Why is it that some business people lead so effortlessly, while others struggle trying to find the right ways to create strategy, solve problems, motivate, and manage?

Book review: Executive Intelligence: What All Great Leaders Have
Reading the title for the first time I had on my mind, “What exactly is Executive Intelligence?” As if reading my (reader’s) mind, author Justin Menkes takes on the first 80 pages to explain this very term. By the time I was done reading with what it actually means I was highly drawn to read more on what comes next – where can one find the best Executive Intelligence or what can one do to nurture it?

One of the aspect defining Executive Intelligence is “Executive Intelligence is a distinct set of aptitudes that determine one’s success in the three central contexts of work: the accomplishment of tasks, working with and through other people, and assessing/adapting oneself.”

All along this thought provoking book, Menkes pulls together the insights of some well known management experts and CEOs and founders of big/small companies and weaves their sayings and thoughts together to emphasize the importance of executive intelligence.
Once done with the understanding of the Executive Intelligence, the author delves into the solutions for why Executive Intelligence is so rare.
Menkes summarizes, “The way our minds process information leads us to draw unwarranted conclusions and take immediate action without thinking first.

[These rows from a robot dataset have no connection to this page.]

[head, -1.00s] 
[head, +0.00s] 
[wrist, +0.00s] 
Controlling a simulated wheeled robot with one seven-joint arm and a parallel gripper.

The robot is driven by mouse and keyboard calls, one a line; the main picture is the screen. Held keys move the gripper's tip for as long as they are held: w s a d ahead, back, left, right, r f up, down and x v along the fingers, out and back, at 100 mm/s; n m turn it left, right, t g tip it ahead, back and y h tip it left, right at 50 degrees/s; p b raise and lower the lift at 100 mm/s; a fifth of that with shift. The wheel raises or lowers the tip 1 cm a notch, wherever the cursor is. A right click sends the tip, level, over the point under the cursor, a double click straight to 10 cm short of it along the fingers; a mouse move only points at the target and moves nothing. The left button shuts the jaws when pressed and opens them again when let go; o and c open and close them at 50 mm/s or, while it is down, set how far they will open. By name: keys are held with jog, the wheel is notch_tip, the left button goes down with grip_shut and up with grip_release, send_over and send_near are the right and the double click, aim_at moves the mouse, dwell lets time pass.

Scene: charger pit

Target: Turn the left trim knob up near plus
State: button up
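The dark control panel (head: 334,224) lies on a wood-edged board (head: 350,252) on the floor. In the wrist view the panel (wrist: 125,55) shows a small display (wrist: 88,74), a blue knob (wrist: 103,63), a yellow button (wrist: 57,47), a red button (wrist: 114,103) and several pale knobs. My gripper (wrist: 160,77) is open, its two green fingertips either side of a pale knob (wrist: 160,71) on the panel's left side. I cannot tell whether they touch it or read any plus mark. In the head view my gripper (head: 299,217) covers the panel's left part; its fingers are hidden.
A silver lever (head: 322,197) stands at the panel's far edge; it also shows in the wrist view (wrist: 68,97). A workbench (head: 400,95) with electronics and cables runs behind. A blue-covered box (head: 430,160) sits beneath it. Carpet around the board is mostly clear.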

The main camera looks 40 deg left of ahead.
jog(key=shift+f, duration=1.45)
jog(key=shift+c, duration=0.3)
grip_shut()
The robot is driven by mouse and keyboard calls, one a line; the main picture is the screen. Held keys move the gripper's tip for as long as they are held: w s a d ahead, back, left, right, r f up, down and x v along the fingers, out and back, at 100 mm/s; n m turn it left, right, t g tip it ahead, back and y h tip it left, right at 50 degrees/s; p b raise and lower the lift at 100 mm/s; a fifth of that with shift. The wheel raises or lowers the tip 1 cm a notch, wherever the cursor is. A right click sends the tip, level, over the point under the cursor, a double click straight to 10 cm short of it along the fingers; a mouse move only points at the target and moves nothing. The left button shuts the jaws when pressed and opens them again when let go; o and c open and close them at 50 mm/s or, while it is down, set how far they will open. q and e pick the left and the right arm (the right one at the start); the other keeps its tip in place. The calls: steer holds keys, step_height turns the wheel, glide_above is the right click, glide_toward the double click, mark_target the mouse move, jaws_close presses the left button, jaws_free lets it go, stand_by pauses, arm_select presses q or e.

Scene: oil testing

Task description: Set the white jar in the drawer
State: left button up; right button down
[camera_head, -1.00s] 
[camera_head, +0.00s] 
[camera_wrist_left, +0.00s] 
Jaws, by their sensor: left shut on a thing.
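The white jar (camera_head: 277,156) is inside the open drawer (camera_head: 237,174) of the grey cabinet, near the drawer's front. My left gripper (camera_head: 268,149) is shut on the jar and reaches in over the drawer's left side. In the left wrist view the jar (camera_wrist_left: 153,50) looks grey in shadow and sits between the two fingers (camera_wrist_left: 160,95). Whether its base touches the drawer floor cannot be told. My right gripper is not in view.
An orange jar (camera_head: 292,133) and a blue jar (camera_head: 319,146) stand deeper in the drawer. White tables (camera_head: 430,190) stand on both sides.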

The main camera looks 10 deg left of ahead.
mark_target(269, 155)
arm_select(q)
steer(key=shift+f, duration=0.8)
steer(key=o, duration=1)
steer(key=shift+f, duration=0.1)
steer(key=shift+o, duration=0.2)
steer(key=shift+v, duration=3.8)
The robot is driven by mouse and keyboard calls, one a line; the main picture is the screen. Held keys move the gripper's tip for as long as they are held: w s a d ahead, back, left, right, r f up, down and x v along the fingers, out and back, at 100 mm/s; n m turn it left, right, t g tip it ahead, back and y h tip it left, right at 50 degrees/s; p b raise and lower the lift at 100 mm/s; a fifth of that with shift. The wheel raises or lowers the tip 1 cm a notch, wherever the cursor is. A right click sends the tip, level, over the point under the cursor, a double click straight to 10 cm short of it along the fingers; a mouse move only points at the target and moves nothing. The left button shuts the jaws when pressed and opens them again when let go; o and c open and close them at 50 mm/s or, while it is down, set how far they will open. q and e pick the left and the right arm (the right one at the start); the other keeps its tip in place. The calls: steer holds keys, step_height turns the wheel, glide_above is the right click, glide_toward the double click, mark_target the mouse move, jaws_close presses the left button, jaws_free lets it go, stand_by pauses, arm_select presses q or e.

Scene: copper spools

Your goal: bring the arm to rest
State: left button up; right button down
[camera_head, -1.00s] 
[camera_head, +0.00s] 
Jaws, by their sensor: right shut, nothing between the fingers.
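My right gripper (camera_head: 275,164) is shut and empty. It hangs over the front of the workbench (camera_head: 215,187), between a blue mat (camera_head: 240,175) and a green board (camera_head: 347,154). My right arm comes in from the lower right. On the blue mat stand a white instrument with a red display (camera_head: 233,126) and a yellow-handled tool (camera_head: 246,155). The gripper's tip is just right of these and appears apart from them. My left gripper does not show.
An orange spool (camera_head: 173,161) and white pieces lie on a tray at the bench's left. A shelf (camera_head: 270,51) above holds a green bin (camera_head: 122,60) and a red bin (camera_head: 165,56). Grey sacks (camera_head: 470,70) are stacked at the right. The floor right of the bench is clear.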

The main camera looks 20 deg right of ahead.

This comes as the result of the way our brains have evolved over millions of years. One of the main reasons why Executive intelligence is so rare is that aptitudes composing it are contrary to the natural tendencies of the human brain.

Of late I had been thinking of writing a piece on the effectiveness of frequent executive and employee level meetings and the decisions that take place during such meetings. More meetings and specifically not holding meetings efficiently, does not equal to more work being done. In my opinion we lose action time and thinking time when involved in numerous meetings where the CEO’s executives expect the others to nod in approval of their thoughts and plans for the future. It would be more productive for the company to give more time on planning and development then on forcing fast decision making when we often times see that the project leads have to back-track their plans resulting in losses incurred to the organizations. Menkes brings together these very thoughts in an insightful chapter (titled: No time to think – the Myth about Speed): Speed, speed, speed” is the mantra of countless CEOs, which has led to the generalization that speed itself is a virtue. But that is not true. Taking a quick decision when the situation calls for it is essential. In other circumstances, however, taking more time to collect data and ask the right questions is even more necessary. Yet such distinctions have been lost, as fast has become synonymous with good, and slow with bad.

What Menkes says about executive intelligence is not only relevant at the executive level but equally or more applicable to the entrepreneurs. As he rightfully remarks, “Executive Intelligence determines the decision-making skill of those in leadership positions in any industry, in both public and private sectors.”

Beyond investigations on why Executive Intelligence is rare, the author probes deeper into what ‘intelligence’ means in business and executive decision making. He very aptly quotes Jim Kilts of Gillette when emphasizing that more than the traditional IQ is required when going for a stellar business performance – “Many of the top business leaders have attended elite academic institutions, and this education can serve as a good foundation – [developing] the ability to think critically and understand concepts. So a doctorate can be an indication of intellectual horsepower. But in a business setting you must be able to not only generate ideas but translate those ideas into results. This is the hardest thing and requires abilities that go beyond academic skills.

Menkes summarizes: “Knowledge refers to information that one can recall about a subject, while intelligence determines how skillfully one uses such information to achieve a particular goal.”

The book brings together some well-said business decision making dos and don’ts from the “already-been-there-done-that” gurus, CEOs and founders. Overall, a well researched book, an essential read for all CEOs, executives, entrepreneurs who wish to see success in their teams and business. Or just for the rest of us who wish to reach the tops rungs of success one day!